> INPUT MATERIAL:

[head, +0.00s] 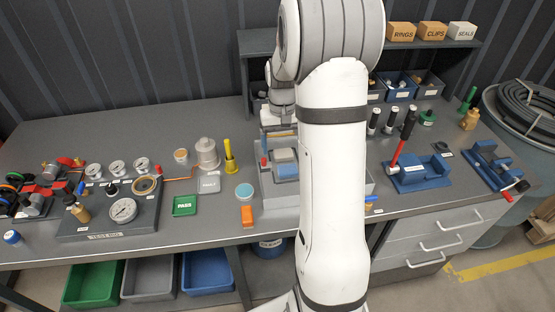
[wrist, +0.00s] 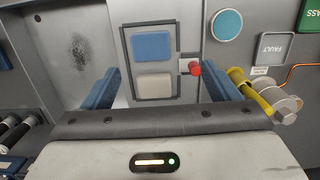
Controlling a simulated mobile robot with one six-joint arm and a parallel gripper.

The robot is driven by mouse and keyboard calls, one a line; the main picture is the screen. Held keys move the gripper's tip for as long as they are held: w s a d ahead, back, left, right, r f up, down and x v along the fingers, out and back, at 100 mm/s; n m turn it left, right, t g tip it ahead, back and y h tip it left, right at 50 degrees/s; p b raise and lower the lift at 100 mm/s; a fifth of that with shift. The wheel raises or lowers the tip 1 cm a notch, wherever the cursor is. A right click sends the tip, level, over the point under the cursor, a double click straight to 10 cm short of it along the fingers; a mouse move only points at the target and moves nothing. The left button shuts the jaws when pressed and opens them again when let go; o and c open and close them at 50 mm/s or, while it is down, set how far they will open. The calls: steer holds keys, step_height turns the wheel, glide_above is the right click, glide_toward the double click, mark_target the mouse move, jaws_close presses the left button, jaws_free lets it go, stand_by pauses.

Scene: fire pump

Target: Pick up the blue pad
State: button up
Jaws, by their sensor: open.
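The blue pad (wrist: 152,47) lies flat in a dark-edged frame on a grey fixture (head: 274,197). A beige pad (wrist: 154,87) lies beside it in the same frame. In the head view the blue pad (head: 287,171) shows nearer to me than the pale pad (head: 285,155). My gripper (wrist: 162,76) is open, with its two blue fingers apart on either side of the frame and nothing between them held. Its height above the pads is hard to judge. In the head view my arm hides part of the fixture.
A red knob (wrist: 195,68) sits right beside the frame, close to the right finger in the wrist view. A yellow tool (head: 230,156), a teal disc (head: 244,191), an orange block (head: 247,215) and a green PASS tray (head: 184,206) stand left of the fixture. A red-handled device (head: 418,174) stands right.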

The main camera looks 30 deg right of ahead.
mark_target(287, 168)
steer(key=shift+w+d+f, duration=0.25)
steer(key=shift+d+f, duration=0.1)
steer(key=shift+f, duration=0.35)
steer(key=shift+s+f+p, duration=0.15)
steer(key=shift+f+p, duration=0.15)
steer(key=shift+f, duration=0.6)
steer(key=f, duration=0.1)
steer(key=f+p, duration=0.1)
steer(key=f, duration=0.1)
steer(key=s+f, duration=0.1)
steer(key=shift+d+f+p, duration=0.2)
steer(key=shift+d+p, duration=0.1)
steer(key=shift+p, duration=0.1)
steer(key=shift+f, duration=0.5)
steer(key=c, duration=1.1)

* * *

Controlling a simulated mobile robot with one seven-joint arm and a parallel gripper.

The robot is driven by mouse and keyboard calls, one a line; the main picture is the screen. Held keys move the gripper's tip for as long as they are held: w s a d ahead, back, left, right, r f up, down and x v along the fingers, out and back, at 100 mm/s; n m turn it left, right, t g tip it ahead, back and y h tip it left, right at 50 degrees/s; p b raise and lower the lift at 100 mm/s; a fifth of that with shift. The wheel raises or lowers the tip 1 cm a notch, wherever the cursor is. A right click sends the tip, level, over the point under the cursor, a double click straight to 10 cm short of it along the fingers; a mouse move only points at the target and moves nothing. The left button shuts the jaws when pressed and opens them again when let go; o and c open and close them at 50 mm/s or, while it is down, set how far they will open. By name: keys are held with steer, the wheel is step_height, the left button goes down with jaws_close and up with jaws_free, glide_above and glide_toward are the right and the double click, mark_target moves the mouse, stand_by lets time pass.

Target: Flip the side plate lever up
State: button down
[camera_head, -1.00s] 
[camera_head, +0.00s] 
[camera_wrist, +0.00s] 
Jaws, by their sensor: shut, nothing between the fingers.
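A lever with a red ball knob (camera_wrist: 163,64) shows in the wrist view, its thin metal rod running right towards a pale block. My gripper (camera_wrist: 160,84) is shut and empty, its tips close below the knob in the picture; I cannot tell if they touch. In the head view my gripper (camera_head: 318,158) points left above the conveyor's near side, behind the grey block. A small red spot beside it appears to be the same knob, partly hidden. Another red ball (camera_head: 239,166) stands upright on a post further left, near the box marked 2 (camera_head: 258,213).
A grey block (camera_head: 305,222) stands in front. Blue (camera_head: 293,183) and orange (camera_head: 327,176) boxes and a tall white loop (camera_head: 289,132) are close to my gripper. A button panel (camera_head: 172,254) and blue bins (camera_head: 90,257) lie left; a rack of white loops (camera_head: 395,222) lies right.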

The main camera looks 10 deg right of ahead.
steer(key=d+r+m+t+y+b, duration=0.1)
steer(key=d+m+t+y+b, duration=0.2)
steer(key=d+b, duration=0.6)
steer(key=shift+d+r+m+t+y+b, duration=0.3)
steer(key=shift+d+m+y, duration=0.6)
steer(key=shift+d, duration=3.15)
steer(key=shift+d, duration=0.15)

> WHAT IS NEEDED: Copy down every line of the material above that includes the string "parallel".

> RESPONSE BELOW:
Controlling a simulated mobile robot with one six-joint arm and a parallel gripper.
Controlling a simulated mobile robot with one seven-joint arm and a parallel gripper.

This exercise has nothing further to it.